Let’s leave aside the question of the ridiculous nature of the comparison to focus just on what this does to the cause of the movement for greater respect for human rights for all people everywhere, because its effect is catastrophic. In the first case, it misdirects resources away from where they could have the greatest effect (shaming China’s communist leadership, for example). And in the second, it obfuscates the nature of the problems in Israel and the territories, which are real, to say nothing of how it draws the public’s attention away from deeper human rights issues.

But the biggest problem with the focus on Israel is probably the damage it does to these organizations’ credibility and even, by extension, the cause of human rights in general. A report released this month by the Brookings Institution noted that the excessive focus by the UN on Israel damaged the credibility of UN human rights representatives around the world and listed the “credibility and moral power of the United Nations” as the first of several factors that “facilitate positive state action.”

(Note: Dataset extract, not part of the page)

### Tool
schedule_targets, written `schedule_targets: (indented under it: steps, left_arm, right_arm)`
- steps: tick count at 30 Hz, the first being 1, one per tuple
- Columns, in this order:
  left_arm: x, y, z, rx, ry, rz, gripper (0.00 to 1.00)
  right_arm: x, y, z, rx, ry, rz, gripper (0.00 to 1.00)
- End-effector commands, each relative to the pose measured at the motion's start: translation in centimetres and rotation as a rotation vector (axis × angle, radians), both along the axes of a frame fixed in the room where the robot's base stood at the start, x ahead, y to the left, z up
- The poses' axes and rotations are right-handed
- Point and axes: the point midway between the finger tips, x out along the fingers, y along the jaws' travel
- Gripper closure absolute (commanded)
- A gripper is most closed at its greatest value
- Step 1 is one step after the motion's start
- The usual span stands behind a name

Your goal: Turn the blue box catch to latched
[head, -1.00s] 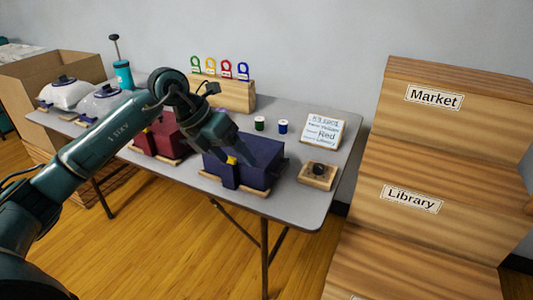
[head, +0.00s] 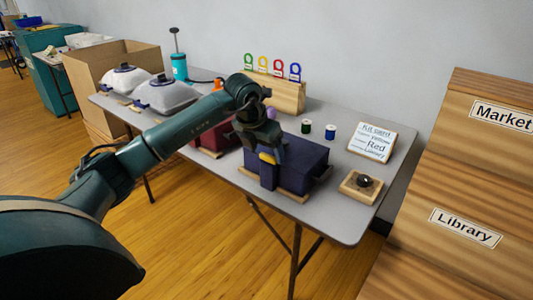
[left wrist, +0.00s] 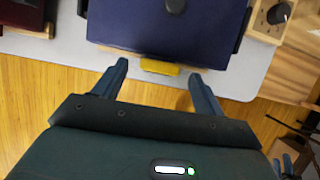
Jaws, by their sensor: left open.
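The blue box (head: 300,162) stands on a wooden base near the front of the grey table. Its yellow catch (left wrist: 159,67) is on the front face and shows between my fingertips in the left wrist view. The catch lies crosswise there; whether it is latched I cannot tell. My left gripper (head: 266,146) is open at the front of the box, its two fingers (left wrist: 159,72) apart on either side of the catch, with no clear contact. In the head view my wrist partly hides the box's upper left front.
A red box (head: 214,140) stands left of the blue box, partly behind my arm. A dark knob on a wooden block (head: 352,190) is to the right, with a kit card (head: 372,141) behind. Two spools (head: 331,132) stand behind the box. Wooden shelves (head: 450,190) stand at the right.

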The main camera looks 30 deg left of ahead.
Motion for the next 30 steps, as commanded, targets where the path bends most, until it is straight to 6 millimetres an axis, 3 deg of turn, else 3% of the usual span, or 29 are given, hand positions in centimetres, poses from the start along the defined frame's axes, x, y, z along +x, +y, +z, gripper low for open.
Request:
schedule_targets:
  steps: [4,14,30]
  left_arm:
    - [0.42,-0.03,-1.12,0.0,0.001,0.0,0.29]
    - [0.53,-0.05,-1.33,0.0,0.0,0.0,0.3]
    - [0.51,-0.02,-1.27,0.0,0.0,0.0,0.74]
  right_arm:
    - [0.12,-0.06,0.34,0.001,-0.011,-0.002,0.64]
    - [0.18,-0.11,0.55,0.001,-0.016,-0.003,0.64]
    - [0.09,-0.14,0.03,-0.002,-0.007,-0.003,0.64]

So, while it might feel awful good for European parliamentarians to shortlist Breaking the Silence for the Sakharov Prize, it disastrously undermines the cause they claim to believe in. For many of us, the negative impact these efforts have on the security of the citizens of the world’s lone Jewish state is enough to not recommend them. But people who care about human rights but not much about the fate of 6 million Jews living in the Middle East should be equally concerned.